▶ _STATED EXERCISE_
From the line containing "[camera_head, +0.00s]" down to the last line of the material, return those lines verbatim and only those.

▶ _SUPPLIED INFORMATION_
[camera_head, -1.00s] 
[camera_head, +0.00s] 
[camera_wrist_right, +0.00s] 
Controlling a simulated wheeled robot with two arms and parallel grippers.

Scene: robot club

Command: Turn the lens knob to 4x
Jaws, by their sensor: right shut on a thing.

▶ _ANSWER TO THIS TASK_
[camera_head, +0.00s] 
[camera_wrist_right, +0.00s] 
Controlling a simulated wheeled robot with two arms and parallel grippers.

Scene: robot club

Command: Turn the lens knob to 4x
Jaws, by their sensor: right shut on a thing.

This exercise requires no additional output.